The German school killer played Far Cry 2 the night before his murdering rampage, so expect the wider media to labour the point.
The Telegraph has reported on further evidence in the south-west Germany shootings, where 17-year-old Tim Kretschmer killed nine pupils and three teachers at the Albertville secondary school in the town of Winnenden, north of Stuttgart; killing three others before turning the gun on himself.
The game Counterstrike has already been mentioned in passing, which was described by the Associated Press to be a game that “involves killing people to complete missions.” Now Ubisoft’s 2008 release Far Cry 2 has been connected to the shooting.
Kretschmer reportedly spent the night before his spree playing a “violent video game in which a heavily armed mercenary tracks down and kills an arms dealer,” The Times explains.

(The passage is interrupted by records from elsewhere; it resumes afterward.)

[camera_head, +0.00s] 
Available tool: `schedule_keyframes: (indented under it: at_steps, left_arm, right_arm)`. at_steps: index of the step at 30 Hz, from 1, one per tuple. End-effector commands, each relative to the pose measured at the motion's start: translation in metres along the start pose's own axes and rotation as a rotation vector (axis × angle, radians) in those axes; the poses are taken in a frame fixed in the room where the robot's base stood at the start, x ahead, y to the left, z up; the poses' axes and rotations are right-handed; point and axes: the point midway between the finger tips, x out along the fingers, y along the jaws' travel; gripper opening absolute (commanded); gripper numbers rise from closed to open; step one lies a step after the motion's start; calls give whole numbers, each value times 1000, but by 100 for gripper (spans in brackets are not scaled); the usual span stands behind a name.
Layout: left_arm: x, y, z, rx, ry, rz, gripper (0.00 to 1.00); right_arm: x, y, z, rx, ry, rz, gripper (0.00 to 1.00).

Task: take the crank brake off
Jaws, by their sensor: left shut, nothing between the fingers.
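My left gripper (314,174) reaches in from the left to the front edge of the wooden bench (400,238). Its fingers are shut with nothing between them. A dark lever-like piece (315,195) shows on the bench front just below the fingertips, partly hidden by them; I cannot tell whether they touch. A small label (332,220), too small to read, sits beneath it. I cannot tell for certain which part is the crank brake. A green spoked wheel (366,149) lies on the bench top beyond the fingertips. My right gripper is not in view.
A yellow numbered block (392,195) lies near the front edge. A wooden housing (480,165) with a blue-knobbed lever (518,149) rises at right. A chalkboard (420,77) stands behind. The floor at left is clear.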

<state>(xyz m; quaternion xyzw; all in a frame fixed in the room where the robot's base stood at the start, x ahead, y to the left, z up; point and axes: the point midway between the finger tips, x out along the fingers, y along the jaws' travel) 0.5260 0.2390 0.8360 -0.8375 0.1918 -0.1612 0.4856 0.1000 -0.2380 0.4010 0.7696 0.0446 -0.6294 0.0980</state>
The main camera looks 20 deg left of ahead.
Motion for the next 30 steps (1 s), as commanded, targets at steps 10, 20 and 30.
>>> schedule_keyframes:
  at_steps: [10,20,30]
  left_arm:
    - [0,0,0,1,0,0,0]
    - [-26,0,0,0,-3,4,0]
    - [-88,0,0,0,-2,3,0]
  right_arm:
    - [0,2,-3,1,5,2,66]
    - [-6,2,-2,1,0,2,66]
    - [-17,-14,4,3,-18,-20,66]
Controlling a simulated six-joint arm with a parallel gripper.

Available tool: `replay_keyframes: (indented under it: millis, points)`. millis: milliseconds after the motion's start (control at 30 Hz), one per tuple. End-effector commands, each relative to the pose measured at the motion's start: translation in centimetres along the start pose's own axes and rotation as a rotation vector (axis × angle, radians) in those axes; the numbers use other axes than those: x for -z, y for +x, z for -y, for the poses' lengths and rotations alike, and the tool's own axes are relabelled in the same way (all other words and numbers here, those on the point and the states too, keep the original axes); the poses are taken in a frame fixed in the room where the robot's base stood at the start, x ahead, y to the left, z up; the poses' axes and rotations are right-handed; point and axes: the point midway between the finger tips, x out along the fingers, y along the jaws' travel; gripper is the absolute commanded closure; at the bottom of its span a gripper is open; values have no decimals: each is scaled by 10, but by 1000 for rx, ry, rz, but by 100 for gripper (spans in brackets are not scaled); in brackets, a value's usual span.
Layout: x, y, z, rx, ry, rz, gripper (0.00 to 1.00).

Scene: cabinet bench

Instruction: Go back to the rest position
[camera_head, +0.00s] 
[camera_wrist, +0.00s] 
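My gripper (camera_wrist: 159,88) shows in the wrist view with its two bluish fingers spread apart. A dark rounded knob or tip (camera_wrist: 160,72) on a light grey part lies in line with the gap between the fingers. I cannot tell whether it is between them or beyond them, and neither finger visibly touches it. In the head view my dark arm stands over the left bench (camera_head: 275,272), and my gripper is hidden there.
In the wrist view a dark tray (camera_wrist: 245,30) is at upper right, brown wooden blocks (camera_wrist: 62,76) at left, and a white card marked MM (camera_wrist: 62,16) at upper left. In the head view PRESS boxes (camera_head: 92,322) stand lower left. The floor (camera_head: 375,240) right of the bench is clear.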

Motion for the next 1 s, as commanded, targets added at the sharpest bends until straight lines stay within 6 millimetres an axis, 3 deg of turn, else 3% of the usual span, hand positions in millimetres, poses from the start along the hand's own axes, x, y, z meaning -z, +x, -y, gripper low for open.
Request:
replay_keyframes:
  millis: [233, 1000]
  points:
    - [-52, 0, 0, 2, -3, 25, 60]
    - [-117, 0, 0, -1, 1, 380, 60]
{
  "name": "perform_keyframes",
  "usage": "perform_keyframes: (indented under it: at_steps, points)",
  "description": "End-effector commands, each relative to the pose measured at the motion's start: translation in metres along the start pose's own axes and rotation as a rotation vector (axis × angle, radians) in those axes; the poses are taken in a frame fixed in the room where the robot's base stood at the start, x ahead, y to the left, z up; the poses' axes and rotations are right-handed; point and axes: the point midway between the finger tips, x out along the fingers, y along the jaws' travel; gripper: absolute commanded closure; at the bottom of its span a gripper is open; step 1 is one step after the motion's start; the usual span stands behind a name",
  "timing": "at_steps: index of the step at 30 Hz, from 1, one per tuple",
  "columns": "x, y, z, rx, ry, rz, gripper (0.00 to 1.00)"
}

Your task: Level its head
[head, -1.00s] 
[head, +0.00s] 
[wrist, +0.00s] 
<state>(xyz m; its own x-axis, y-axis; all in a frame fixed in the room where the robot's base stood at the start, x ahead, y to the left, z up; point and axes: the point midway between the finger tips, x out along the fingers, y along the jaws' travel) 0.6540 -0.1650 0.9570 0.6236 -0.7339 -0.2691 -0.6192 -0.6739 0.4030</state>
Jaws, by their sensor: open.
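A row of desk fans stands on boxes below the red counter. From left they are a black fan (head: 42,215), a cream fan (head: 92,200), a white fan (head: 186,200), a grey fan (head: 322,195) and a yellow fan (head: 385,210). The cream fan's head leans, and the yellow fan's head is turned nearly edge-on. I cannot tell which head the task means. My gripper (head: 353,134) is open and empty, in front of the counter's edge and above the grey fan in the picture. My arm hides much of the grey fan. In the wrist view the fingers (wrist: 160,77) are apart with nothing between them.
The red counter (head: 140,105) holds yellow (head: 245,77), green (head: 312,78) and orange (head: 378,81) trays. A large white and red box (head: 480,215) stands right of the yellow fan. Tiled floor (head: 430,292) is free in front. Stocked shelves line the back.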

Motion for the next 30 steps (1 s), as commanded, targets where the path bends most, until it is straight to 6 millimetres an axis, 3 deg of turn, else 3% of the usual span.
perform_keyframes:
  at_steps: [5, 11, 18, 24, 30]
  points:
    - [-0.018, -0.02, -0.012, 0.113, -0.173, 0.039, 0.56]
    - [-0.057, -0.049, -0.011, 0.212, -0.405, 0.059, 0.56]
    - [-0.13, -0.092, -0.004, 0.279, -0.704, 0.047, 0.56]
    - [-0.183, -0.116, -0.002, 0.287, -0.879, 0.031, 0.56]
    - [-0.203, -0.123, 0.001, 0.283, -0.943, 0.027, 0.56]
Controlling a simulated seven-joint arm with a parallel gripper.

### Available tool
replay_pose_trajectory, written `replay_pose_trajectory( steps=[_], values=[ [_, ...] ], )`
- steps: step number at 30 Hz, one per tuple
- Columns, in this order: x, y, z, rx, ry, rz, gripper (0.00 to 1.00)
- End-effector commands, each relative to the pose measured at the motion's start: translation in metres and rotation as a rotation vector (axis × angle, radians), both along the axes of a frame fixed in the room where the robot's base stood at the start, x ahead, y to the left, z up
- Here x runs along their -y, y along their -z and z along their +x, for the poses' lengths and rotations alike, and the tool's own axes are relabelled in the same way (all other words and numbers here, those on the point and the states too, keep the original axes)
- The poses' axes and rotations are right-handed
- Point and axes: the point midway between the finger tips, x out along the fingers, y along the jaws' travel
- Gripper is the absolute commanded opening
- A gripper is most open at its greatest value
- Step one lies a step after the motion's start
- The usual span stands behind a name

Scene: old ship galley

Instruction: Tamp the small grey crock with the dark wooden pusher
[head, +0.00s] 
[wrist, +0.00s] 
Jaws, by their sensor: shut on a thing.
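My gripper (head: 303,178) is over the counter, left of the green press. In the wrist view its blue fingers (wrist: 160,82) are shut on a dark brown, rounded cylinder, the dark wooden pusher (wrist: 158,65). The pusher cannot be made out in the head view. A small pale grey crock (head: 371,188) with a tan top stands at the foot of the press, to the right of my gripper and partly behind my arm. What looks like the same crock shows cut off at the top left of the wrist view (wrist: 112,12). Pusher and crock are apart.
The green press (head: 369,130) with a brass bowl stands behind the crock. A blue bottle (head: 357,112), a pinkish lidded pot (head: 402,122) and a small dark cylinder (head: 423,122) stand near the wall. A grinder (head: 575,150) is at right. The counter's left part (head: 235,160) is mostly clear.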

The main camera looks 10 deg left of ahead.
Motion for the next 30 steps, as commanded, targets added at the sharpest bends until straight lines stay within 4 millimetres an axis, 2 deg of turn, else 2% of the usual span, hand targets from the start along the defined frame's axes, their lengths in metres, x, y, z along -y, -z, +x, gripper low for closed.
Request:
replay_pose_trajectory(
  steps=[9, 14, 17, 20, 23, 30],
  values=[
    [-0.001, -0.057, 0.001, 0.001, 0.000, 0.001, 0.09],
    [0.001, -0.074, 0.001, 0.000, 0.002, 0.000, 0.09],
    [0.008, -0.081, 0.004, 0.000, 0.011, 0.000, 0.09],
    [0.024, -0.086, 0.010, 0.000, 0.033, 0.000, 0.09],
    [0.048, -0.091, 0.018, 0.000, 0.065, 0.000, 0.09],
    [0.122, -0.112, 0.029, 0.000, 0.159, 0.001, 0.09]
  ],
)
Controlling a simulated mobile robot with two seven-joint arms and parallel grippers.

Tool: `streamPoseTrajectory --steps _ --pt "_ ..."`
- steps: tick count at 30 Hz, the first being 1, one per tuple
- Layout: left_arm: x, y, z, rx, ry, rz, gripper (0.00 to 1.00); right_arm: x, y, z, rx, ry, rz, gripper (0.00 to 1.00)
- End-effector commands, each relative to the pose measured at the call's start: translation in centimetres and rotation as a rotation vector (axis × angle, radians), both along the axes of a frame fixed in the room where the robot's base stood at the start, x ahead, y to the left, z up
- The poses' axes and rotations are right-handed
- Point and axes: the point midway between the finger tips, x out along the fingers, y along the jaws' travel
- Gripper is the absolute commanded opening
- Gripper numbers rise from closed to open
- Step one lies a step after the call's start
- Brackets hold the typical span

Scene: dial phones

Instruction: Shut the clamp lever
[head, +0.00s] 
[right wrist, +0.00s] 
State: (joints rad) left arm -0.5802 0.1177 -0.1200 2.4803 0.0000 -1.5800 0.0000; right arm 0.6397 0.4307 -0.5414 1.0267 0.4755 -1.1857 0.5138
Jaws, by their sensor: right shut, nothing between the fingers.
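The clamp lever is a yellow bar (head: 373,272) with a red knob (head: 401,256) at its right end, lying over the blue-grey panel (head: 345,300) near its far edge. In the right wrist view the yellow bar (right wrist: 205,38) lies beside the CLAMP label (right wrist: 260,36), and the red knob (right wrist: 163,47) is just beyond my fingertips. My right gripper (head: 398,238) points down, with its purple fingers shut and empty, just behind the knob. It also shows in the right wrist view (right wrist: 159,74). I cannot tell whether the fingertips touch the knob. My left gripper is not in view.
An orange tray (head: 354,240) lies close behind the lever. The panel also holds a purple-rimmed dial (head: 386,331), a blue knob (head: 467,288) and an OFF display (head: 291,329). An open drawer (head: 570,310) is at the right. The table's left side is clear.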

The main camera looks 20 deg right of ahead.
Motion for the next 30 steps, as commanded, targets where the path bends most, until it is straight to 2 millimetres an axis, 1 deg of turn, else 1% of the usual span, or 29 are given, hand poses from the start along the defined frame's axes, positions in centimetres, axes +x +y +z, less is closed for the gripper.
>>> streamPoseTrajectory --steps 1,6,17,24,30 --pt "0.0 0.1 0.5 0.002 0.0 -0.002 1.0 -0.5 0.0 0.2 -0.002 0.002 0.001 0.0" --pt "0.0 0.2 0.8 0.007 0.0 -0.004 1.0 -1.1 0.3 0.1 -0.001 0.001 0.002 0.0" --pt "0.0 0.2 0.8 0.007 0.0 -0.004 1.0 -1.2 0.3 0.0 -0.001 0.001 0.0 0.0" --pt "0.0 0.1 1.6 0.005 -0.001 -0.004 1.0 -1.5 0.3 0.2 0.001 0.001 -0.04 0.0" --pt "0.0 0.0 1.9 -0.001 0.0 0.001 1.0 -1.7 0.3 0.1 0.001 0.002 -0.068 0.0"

Both the police and journalists have started to draw “remarkable parallels” between the video game and the teenager’s rampage. These include hijacking cars, wearing black camouflage (do you wear this in Far Cry 2? I think not) and “most sinister of all” the wielding of a Beretta 92 handgun in the game (Negative Gamer has confirmed that this gun is not in the game). All of this was performed by Kretschmer himself – he fired the same Beretta handgun 112 times.
The scape-goating continues to reach epic proportions, when The Times explains that Far Cry 2 “rewards players who shoot their victims in the head, the style of killing chosen by Kretschmer.” The inaccuracies and over-exaggeration is beyond infuriating.
A number of American experts (expects Jack Thompson to arrive) are convinced that there’s a link between the school shootings and the violent video games Kretschmer played.
Lieutenant-Colonel Dave Grossman, a West Point psychology professor, said: “You can see their influence in the way these school shooters aim and shoot accurately and move from one target to the next, moving through people dispassionately.”
However, Walter Hollstein, a sociologist working with the Council of Europe, disagrees: “It’s nonsense to assume they turn adolescents into school shooters.”
“A variety of factors, such as helplessness, anger and loss of control, must come together for them to become the trigger, but the games themselves don’t make anyone a killer.”
Despite this intelligent rebuttal, the debate on the influence of violent video games is sure to flare up, especially in Germany where many video games are banned.
Some have pointed to another game Kretschmer played obsessively – Table Tennis. However, I’d personally link the shooting with a number of mental health issues, in addition to the fact that Kretschmer was very good at shooting real guns (and not just virtual ones) with his father owning a cabinet full of legally owned guns. In fact, weapons were his obsession.